Collins looks at less-than-great companies for comparison. The fundamental question of the study, he points out, is not

what did the good-to-great companies share in common? Rather, the crucial question is, What did the good-to-great companies share in common that distinguished them from the comparison companies? Think of it this way: Suppose you wanted to study what makes gold medal winners in the Olympic games. If you only studied the gold medal winners by themselves, you’d find that they all had coaches. But if you looked at the athletes that made the Olympic team, but never won a gold medal, you’d find that they also had coaches! The key question is, What systematically distinguishes gold medal winners from those who never won a medal? (pp. 7–8)

Collins devotes much of his discussion to the traits of a great leader, the type of person who can take a company from merely good, or even very good, to sustained greatness. One characteristic of great leaders is that they seek an objective understanding of pertinent facts when making decisions. In Collins’s terms, great leaders use a window to look objectively at the outside world and a mirror to look objectively at themselves. For example, great leaders give credit where it is due and take full responsibility for problems concerning their business or industry. They “look out the window to apportion credit outside themselves when things go well. . . . At the same time, they look in the mirror to apportion responsibility never blaming bad luck when things go poorly” (p. 35).

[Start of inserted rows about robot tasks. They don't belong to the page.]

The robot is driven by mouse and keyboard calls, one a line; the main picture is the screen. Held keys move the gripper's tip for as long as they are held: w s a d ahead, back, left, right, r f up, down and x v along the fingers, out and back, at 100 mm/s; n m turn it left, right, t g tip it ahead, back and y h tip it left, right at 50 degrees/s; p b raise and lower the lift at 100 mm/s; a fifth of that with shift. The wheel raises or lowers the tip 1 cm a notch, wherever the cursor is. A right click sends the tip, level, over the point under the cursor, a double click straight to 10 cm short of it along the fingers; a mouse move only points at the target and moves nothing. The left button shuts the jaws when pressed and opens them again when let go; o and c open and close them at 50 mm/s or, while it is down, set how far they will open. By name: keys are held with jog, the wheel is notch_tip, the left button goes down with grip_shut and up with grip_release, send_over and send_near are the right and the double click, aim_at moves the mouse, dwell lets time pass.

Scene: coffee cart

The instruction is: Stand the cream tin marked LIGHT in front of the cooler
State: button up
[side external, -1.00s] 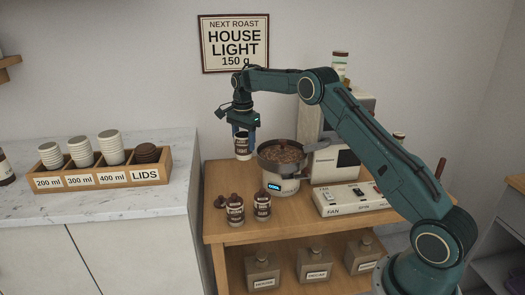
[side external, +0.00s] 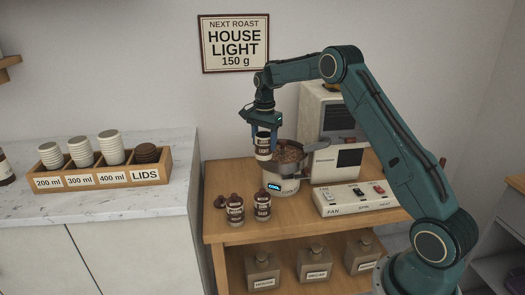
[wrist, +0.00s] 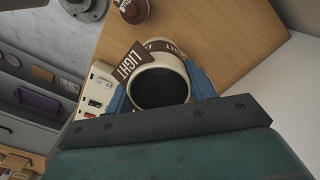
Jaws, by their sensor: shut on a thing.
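My gripper (side external: 263,143) is shut on a cream tin (side external: 263,151) with a brown label band, held upright above the table. In the wrist view the tin (wrist: 160,88) is open-topped and dark inside, with a brown LIGHT tag at its rim and a blue finger on each side. In the side view the held tin overlaps the left edge of the cooler (side external: 283,187), a round pan marked COOL with brown beans in it. I cannot tell the gap between them. Two more cream tins with brown bands, a left one (side external: 235,211) and a right one (side external: 263,206), stand on the table in front.
The wooden table (side external: 217,180) has bare room left of the cooler. A control box (side external: 357,198) with switches stands right of it, before a roaster (side external: 325,110). Several labelled jars (side external: 313,267) stand on the shelf below.

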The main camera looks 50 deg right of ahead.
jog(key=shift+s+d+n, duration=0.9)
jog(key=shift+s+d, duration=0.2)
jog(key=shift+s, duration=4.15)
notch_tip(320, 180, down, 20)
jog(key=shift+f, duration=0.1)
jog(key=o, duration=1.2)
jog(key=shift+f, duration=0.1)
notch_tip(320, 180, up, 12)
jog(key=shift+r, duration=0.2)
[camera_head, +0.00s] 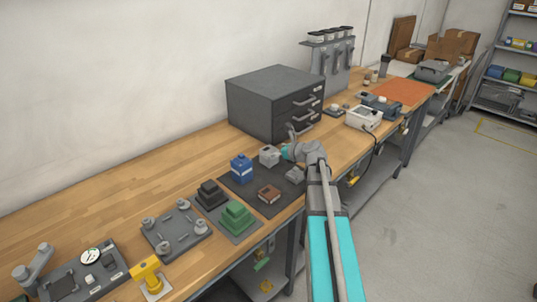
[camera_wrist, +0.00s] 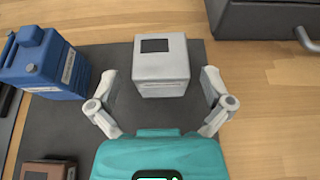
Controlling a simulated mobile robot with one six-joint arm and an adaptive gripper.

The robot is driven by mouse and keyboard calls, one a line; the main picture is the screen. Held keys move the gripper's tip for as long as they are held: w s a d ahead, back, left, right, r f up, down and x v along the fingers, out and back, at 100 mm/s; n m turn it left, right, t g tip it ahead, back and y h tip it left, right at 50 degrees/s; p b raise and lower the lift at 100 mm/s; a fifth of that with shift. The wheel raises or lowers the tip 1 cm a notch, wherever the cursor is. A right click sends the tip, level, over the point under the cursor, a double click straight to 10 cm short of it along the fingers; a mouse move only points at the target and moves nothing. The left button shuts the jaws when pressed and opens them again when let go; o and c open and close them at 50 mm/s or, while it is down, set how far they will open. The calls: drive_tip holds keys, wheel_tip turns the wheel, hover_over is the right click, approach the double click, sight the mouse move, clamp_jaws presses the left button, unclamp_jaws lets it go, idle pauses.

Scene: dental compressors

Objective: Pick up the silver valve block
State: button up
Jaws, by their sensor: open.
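The silver valve block (camera_wrist: 161,66) is a pale grey box with a dark rectangle on top, standing on a dark mat (camera_wrist: 120,65). In the head view the block (camera_head: 268,156) stands on the same mat, right of a blue block (camera_head: 241,168). My gripper (camera_wrist: 160,82) is open and empty of any held thing. Its fingers are spread on the left and right of the block, with visible gaps on both sides, near the block's close face. In the head view my gripper (camera_head: 283,152) is just right of the block, partly hidden by my wrist.
The blue block (camera_wrist: 45,64) stands close to my left finger. A brown block (camera_head: 269,194) and a grey piece (camera_head: 295,174) are also on the mat. A dark drawer cabinet (camera_head: 262,103) stands behind. Green (camera_head: 237,216) and black (camera_head: 211,193) blocks lie left.

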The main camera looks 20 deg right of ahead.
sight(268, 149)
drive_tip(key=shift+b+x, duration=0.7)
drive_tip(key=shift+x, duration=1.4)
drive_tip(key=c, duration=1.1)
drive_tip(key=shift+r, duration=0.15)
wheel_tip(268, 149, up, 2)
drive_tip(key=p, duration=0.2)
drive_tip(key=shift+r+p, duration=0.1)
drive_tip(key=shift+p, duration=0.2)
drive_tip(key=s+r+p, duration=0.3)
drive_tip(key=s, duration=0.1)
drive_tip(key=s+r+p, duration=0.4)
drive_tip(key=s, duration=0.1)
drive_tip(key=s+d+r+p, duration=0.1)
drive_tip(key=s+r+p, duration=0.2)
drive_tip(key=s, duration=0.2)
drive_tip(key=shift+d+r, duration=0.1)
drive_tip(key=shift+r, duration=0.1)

To concretize this point, Collins compares the CEOs of Nucor and Bethlehem Steel. Both companies offered practically identical steel products, and both faced competitors from overseas. But only Nucor became great. Why? Whereas Bethlehem’s CEO sought political means to impede competition from abroad, saying “our first, second and third problems are imports” (p 34), Ken Iverson of Nucor saw the upside. He said, “Aren’t we lucky; steel is heavy and they have to ship all the way across the ocean, giving us a huge advantage” (p. 34). Instead of seeking to blame imports for his problems, he chose to improve the management of his company.

He even went so far as to speak out publicly against government protection against imports, telling a stunned gathering of fellow steel executives in 1977 that the real problems facing the American steel industry lay in the fact that management had failed to keep pace with innovation. (p. 34)

Collins devotes his fifth chapter to what he calls the “Hedgehog Concept,” which pertains to a company’s discipline and focus. The phrase refers to the ancient parable, “The fox knows many things, but the hedgehog knows one great thing” (p. 90). Fundamentally, the “Hedgehog Concept” does not describe a “goal to be the best, a strategy to be the best, an intention to be the best, a plan to be the best.” Rather, it pertains to the importance of determining “what you can be the best at” (p. 98).

One great company, Gillette, formulated its focus as “building premier global brands of daily necessities that require sophisticated manufacturing technology” (p. 102). It stuck with this “hedgehog” strategy for decades. Once the company had built momentum by using this concept to make every decision, it outperformed the general market by six times for fifteen years. Meanwhile, another company with similar origins, Warner Lambert, flip-flopped between different products and aims and remained substantially less than great.

Collins observes that great leaders and great companies create a “culture of discipline.” For example, Wells Fargo’s CEO, Carl Reichardt, knew his company had to be disciplined in cutting waste. He said, “There’s too much waste in banking . . . getting rid of it takes tenacity, not brilliance” (p. 128). Wells Fargo developed the “hedgehog concept” of “running a bank like a business” (p. 103). This meant focusing on the bottom line. Toward this end, Reichardt

froze executive salaries for two years (despite the fact that Wells Fargo was enjoying some of the most profitable years in its history). He shut the executive dining room and replaced it with a college dorm food-service caterer. He closed the executive elevator, sold the corporate jets, and banned green plants from the executive suite as too expensive to water. He removed free coffee from the executive suite. He eliminated Christmas trees for management. He threw reports back at people who’d submitted them in fancy binders, with the admonishment: “would you spend your own money this way? What does a binder add to anything?” Reichardt would sit through meetings with fellow executives in a beat-up old chair with the stuffing hanging out. Sometimes he would just sit there and pick at the stuffing while listening to proposals to spend money. . . . [As one executive said,] “a lot of must-do projects just melted away.” (p. 128)

Meanwhile, Bank of America didn’t develop the discipline to cut waste; for instance, its executives “preserved their posh executive kingdom in its imposing tower in downtown San Francisco” (p. 129).

Readers may wonder whether Collins’s book provides value for those running organizations substantially smaller than Nucor, Wells Fargo, and the like. It does. The book’s purpose is to identify and elucidate universal principles of greatness, principles that apply not only to huge corporations, but also to small businesses and, as Collins points out, even to high school track teams.

Whatever the size and nature of your organization, whether it becomes great is largely up to you. Will you discover and employ the principles of greatness? “Greatness,” writes Collins, “is not a function of circumstance. Greatness, it turns out, is largely a matter of conscious choice.”